Sejak pertengahan 1921 terjadi
resesi ekonomi di Hindia Belanda, dan hal itu ditanggapi oleh pihak pengusaha
dengan menurunkan tingkat upahnya. Di Surabaya pada tahun 1921 terjadi
pemogokan buruh-buruh pelabuhan. Mereka menuntut kenaikan upah yang dikurangi
oleh pihak pengusaha. Buruh-buruh yang umumnya berasal dari Madura tidak mau
bekerja sebelum tuntutan mereka dipenuhi. Mereka hanya duduk di sepanjang Kali
Mas sambil membicarakan pengurangan upah mereka. Pengusaha kemudian mencari
alternatif untuk mengatasi persoalan, tidak dengan menaikkan upah yang dituntut
oleh kaum buruh, melainkan mendatangkan tenaga kerja lain dari pedalaman. Buruh
yang semula mogok, lalu terpecah dua. Sebagian akhirnya mau kembali bekerja
dengan tingkat upah yang 'disesuaikan', sedangkan sebagian lainnya tetap tidak
mau bekerja. Persoalan akhirnya tidak selesai secara tuntas, walaupun pihak
pengusaha mengalami kerugian karena buruh-buruh yang baru didatangkan itu,
tidak sekuat buruh-buruh Madura.
Pada bulan Januari 1922 buruh-buruh
pegadaian melakukan pemogokan. Ribuan buruh yang terlibat pemogokan ini tidak
masuk kerja sebagai ungkapan protes mereka. Pemerintah Hindia Belanda tidak
mempedulikan para buruh yang mogok ini, sehingga tidak ada penyelesaian. VSTP
dan RVC sementara itu mendukung para pelaku aksi mogok ini dengan melakukan
kampanye pengumpulan dana. Dalam kongres PVH bulan Desember 1922, pemogokan
umum menjadi bahan pembicaraan yang penting. Persetujuan terhadap rencana ini
tidak datang dengan cepat, sehingga Semaun kemudian mengambil keputusan
mengadakan pemogokan buruh melalui VSTP. Kemudian pada tahun 1923, pemogokan
buruh kereta api pun terjadi, sehingga lalulintas Jawa terganggu sama sekali.

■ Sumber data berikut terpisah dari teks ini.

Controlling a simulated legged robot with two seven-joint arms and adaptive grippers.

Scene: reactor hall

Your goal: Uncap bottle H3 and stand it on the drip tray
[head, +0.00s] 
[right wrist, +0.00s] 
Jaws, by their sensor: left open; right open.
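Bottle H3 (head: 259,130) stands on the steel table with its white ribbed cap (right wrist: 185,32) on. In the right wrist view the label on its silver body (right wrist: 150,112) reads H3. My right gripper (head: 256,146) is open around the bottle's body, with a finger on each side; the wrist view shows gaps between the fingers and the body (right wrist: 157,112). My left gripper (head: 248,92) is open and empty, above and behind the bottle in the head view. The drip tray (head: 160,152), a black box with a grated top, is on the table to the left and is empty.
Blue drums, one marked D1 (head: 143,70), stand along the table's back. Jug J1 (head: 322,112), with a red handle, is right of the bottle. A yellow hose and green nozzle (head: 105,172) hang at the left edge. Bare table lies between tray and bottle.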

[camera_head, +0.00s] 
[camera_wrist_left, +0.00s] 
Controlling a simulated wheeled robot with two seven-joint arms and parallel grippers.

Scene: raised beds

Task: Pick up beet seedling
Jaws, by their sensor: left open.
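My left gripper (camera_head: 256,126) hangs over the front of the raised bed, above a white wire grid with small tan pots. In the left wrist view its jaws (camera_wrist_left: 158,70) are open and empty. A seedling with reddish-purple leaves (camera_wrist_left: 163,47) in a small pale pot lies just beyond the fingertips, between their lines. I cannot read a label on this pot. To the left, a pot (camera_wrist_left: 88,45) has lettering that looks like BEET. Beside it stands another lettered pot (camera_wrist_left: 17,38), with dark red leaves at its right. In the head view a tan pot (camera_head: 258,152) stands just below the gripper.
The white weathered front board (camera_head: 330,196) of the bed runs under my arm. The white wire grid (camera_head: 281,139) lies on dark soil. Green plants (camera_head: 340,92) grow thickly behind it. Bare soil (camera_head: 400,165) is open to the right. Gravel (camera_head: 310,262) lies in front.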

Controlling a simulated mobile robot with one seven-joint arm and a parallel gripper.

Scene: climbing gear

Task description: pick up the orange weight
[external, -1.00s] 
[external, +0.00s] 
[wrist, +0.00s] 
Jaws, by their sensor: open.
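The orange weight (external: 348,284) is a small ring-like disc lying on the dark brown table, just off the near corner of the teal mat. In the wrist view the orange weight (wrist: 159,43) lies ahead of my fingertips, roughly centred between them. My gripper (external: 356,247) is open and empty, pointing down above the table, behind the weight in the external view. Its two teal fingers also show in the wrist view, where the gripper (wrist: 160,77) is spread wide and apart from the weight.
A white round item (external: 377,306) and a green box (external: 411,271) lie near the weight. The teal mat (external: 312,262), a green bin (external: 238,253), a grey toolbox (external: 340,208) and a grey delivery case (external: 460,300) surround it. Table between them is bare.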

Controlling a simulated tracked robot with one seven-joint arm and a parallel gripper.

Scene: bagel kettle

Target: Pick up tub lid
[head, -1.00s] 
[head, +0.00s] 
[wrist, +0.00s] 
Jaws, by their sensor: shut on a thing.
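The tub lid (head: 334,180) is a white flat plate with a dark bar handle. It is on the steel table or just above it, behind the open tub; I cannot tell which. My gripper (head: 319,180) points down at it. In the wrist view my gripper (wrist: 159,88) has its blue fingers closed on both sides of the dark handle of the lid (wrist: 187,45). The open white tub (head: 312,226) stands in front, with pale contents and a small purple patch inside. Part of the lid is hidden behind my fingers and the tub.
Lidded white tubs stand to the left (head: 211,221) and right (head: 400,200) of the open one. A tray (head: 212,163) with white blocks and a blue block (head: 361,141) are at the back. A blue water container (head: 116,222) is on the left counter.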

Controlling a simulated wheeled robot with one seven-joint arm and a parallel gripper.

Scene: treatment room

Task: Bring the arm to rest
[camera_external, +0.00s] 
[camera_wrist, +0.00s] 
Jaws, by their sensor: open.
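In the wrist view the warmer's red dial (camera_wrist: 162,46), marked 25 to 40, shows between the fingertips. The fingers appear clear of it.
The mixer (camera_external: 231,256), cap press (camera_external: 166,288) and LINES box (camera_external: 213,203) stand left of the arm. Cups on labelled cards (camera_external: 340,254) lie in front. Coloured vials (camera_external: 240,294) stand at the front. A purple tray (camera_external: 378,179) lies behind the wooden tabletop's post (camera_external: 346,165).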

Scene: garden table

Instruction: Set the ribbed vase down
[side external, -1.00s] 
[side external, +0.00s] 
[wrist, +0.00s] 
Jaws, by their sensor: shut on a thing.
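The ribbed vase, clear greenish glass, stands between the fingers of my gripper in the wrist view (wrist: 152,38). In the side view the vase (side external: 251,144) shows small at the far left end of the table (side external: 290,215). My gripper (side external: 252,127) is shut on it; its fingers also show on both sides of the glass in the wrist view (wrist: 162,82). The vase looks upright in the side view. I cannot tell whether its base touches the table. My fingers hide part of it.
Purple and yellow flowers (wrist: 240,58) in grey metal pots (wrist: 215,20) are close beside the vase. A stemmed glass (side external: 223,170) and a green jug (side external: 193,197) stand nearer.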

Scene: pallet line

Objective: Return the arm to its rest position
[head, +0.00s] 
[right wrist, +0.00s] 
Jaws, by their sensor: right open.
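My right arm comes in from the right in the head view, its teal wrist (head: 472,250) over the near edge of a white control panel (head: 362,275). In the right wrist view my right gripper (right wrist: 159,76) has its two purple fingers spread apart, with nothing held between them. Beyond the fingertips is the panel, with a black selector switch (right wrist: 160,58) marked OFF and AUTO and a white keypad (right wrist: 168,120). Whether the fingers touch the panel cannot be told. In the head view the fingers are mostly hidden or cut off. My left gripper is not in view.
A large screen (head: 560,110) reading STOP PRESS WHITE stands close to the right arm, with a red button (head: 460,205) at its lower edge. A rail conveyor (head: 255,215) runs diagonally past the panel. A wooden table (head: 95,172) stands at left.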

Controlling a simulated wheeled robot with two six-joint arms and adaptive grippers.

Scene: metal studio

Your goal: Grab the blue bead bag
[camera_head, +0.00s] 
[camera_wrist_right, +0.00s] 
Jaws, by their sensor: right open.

Pemerintah Hindia Belanda mengambil tindakan keras, dengan menangkap seluruh
pemimpin pemogokan, serta melarang organisasi tersebut mengadakan pertemuan.
Semua propaganda yang dilakukan aktivis buruh, dianggap sebagai tindakan
kriminal. Para aktivis PKI sementara itu terus melakukan aksi-aksi propaganda.
Pada tahun 1925 terjadi pemogokan-pemogokan di hampir semua intansi penting
tingkat lokal.
Pada bulan Agustus 1925 terjadi
pemogokan di pelabuhan Semarang. Sebelumnya setahun penuh, SPPL telah
mengorganisir buruh-buruh pelabuhan. Walau demikian, pemogokan tersebut tak
dapat dikatakan sepenuhnya dijalankan berkat agitasi dan propaganda SPPL, melainkan
karena ada tuntutan dari kaum buruh sendiri untuk menaikkan tingkat upah.
Kondisi kerja dan pemukiman buruh pada masa itu amat buruk dan tidak memadai.
Gubuk-gubuk yang membentuk kampung menjadi hunian sementara, dalam lingkungan
yang sangat buruk -- sekalipun dalam ukuran zaman itu. Berbagai laporan
pemerintah kolonial menunjukkan bahwa pemukiman menjadi salah satu persoalan
utama, bukan hanya bagi buruh, tapi juga bagi perkembangan kota Semarang
sendiri. Aksi pemogokan ini dilakukan oleh para pelaut dan buruh-buruh kapal
lainnya. Di antara bidang-bidang pekerjaan yang berbeda ini, timbul semacam
solidaritas. Misalnya, ketika para pelaut melakukan pemogokan, tidak seorangpun
di antara buruh lainnya yang datang menggantikan, sekalipun sanggup. Justru mereka
memilih ikut mogok bersama. Reaksi pihak pengusaha cukup keras -- walaupun
dalam pemogokan ini pihak buruh tidak melakukan perusakan atau sabotase.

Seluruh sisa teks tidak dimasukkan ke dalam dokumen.